Mostly, it is suggested that the Department has simply not had time and resources to draft the requisite legislation. Such an account would seem most unlikely. A briefing document on the marine sector by economist Peter Bacon, leaked to the Irish Times six months ago, suggests that policy matters and departmental structures on key areas within the economy, on ports and shipping, on marine tourism, on fishing and on renewable energy, are remiss in the Dublin Department of Communications, Marine and Natural Resources. The Department however, promising a long-term planning review, remains silent on the issues.
The stakeholders ask the same question. Why the delay in getting the necessary legislation drawn up.
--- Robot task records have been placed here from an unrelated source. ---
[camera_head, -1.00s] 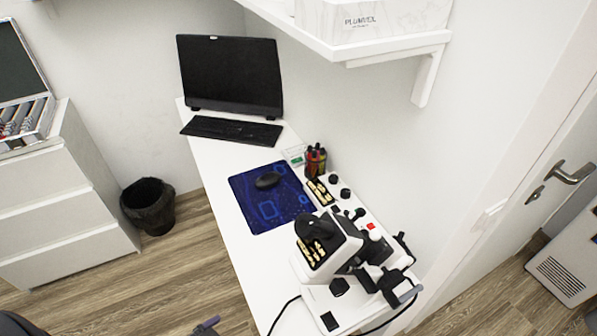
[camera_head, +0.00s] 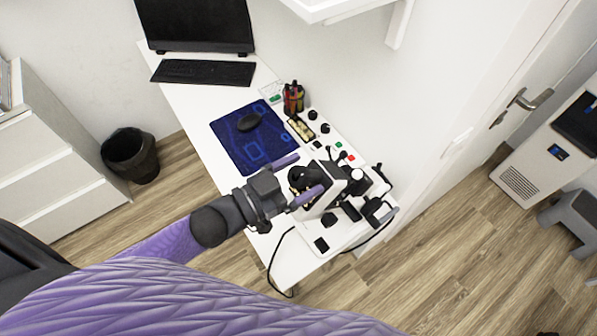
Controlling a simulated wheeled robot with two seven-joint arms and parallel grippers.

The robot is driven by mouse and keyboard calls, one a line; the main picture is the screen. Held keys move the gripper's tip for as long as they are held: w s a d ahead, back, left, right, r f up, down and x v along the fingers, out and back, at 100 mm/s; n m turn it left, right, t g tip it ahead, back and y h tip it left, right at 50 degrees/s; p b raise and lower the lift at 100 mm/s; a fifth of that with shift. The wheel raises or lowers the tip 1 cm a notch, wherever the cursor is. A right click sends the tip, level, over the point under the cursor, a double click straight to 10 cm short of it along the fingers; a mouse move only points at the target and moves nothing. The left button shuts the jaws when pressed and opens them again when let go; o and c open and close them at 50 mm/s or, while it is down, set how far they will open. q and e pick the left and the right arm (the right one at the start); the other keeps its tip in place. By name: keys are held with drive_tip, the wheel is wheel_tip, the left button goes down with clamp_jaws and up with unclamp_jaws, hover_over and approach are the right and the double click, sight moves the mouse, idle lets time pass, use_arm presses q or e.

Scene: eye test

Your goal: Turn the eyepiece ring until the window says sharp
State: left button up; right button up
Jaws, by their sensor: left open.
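A white and black eye-test device stands at the near end of the white desk. Its black eyepiece ring (camera_head: 303,177) faces up toward me, partly covered by my gripper. My left gripper (camera_head: 310,174) comes in from the left and is open. Its two purple fingers lie on either side of the ring in the picture; I cannot tell whether they touch it. A panel with a pale yellow lettered window (camera_head: 300,128) sits behind the device; its lettering is too small to read. My right gripper is not in view.
A black cable (camera_head: 271,262) hangs off the near edge. A wall shelf (camera_head: 335,8) is above.

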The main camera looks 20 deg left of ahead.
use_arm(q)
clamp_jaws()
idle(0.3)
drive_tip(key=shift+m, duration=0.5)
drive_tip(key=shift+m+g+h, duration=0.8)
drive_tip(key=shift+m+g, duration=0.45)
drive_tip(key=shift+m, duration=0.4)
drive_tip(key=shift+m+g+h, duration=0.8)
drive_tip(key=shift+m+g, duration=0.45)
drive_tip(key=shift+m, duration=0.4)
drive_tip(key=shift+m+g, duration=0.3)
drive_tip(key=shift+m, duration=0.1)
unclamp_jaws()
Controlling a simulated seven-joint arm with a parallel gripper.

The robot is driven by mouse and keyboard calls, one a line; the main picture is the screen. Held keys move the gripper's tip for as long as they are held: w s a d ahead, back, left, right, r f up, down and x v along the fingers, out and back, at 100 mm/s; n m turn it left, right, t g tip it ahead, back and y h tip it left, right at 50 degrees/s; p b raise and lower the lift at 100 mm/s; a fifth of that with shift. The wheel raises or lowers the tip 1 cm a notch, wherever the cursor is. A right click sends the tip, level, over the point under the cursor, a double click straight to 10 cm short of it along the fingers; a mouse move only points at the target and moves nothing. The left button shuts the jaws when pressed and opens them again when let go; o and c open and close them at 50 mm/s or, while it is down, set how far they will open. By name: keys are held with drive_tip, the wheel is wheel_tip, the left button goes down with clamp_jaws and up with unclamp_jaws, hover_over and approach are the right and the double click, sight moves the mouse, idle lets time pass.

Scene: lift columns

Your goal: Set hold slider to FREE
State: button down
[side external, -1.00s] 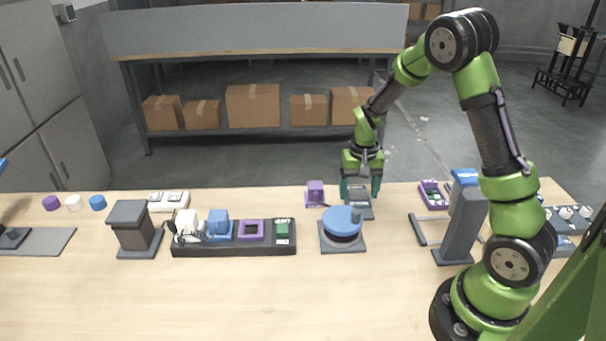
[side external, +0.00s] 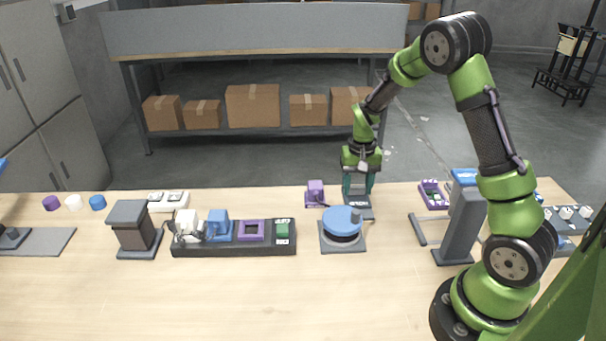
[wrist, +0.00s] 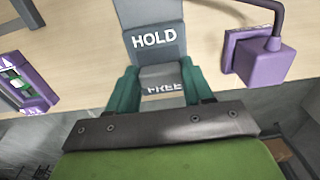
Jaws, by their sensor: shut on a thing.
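The hold slider unit (side external: 358,212) is a grey base near the back edge of the table. In the wrist view its HOLD label (wrist: 153,38) is clear, and the FREE label (wrist: 165,88) sits closer to my gripper, partly covered. A grey slider block (wrist: 160,72) lies between the two labels. My gripper (wrist: 160,78) has its green fingers on both sides of this block and is shut on it; it also shows over the unit in the side view (side external: 358,188). The slider's exact position along its track is hard to tell.
A purple box with a cable (wrist: 262,55) stands close beside the slider. A blue round dial (side external: 342,222) sits in front of it. A purple panel (side external: 432,194) and a grey stand (side external: 461,225) are to the right. The front of the table is clear.

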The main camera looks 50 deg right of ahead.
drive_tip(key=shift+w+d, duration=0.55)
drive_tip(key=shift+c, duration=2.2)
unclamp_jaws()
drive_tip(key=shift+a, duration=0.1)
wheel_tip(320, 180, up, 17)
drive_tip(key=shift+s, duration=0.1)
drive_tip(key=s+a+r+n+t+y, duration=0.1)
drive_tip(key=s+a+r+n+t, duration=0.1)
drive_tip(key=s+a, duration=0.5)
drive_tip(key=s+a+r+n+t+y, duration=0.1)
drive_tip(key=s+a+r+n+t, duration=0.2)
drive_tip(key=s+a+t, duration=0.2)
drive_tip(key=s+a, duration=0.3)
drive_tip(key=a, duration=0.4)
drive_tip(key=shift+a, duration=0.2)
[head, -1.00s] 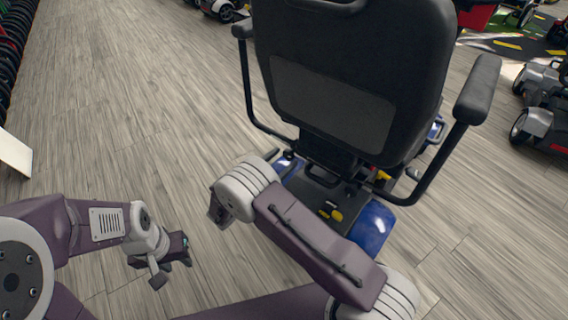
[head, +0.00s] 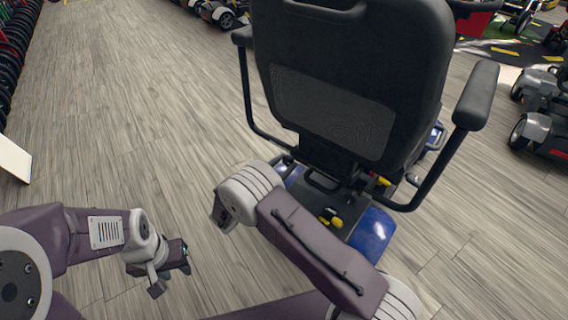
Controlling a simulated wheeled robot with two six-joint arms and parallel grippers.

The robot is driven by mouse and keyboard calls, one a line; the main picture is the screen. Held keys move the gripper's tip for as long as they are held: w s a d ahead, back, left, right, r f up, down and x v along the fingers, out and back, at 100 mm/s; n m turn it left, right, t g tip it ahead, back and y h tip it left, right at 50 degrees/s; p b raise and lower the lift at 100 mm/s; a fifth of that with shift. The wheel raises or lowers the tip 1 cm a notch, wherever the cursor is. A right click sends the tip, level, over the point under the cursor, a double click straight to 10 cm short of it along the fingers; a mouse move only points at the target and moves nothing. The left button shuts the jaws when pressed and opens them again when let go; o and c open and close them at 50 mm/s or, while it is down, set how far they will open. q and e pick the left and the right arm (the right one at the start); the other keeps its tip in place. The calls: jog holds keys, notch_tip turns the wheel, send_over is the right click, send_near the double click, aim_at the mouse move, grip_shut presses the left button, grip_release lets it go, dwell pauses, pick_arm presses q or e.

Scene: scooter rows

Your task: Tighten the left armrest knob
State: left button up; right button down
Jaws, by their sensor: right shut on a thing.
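The mobility scooter's black seat (head: 350,90) is seen from behind. Its left armrest (head: 242,36) is at the seat's left, with a black tube running down to the seat's rear frame. The left armrest knob is hidden behind my right wrist. My right arm comes in from the bottom right, and its wrist lies beside the lower end of that tube. My right gripper (head: 281,161) is mostly hidden by the wrist; it is shut on something there, which fits the knob. My left gripper (head: 172,268) is low at the left over bare floor, away from the scooter; its jaw gap is unclear.
The blue rear body (head: 372,235) is below. Other scooters (head: 545,120) stand at the right. The wooden floor (head: 130,120) at left is clear.

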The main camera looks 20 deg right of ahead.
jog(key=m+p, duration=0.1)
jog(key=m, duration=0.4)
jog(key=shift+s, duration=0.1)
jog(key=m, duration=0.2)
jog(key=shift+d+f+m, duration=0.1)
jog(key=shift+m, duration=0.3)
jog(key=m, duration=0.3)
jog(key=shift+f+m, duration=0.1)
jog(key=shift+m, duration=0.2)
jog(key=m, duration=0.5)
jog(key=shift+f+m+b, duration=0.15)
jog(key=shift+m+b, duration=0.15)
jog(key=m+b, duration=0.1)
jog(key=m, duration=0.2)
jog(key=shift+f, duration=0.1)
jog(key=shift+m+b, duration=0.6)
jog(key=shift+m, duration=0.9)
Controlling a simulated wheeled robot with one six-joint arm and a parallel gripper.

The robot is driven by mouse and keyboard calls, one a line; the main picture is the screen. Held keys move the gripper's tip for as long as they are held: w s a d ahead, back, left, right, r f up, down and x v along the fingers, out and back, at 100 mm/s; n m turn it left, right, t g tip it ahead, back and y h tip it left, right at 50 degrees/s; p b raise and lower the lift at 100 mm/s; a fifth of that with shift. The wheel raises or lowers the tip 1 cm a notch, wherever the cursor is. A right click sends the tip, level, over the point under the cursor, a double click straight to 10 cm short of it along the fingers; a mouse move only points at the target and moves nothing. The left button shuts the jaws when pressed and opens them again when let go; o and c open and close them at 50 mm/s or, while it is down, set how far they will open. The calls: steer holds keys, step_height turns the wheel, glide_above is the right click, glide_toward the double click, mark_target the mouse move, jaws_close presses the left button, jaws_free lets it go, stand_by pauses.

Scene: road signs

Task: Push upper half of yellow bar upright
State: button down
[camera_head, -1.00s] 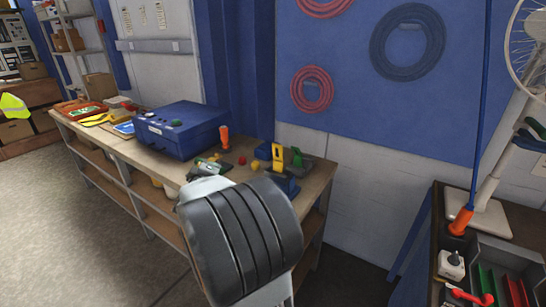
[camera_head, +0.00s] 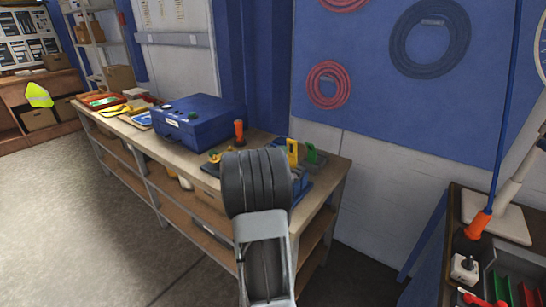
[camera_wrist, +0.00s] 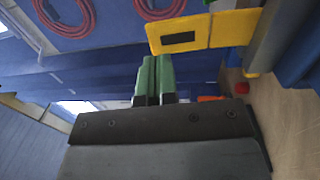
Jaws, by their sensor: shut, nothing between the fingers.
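The yellow bar (camera_head: 292,151) stands at the right end of the workbench, by a blue part (camera_head: 306,184). In the wrist view the picture is rolled, with the bench at right. There the bar's upper half (camera_wrist: 190,28), with a dark slot, reaches away from the bench, and its lower half (camera_wrist: 235,27) joins it at a seam. The halves look nearly in line; I cannot tell the exact tilt. My gripper (camera_wrist: 154,66) is shut and empty, its green fingers together beside the upper half, apparently without touching.
A blue case (camera_head: 198,121) and an orange handle (camera_head: 239,130) stand on the workbench (camera_head: 150,142). A red ball (camera_wrist: 242,87) lies near the bar. A green object (camera_head: 313,158) is just right of it. Floor at left (camera_head: 80,220) is clear.

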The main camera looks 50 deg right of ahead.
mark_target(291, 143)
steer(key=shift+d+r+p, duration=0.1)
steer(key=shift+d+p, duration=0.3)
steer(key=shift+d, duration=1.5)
Could it be, similarly to the case of the Loughs Agency, that what is holding up this primary legislation is the difficulty in legislating over the vexed question of who owns the seas surrounding the island of Ireland, and a reluctance in dealing with this historic question, whose solution so clearly lies in embracing the all-Ireland Implementation body provided for under the GFA?
It has been five years now waiting for this legislation, which is still 'definitely coming', predicts the Loughs Agency. Derick Anderson, CEO of the Agency, declares his confidence in delivery of the enabling legislation before Christmas. He adds the further information that there have been special appointments made to expedite this legislation through the Office of the Attorney General and the Department of Communications, Marine and Natural Resources in Dublin. The Department remains quiet.
Whatever the real causes of this delay, there is little confidence amongst the fishermen or the broader communities of stakeholders, that legislation will be forthcoming. They ask what is the Dublin Government waiting for? The answer is by no means clear.
But as one fisherman pointed out succinctly: "In a department that gave a fishing licence to McHugh's Atlantic Dawn, anything could happen." Whatever, it is unlikely that anything that 'just happens' will be to the advantage of the small fishermen or the local communities which depend on fishing, or marine development for their livelihoods.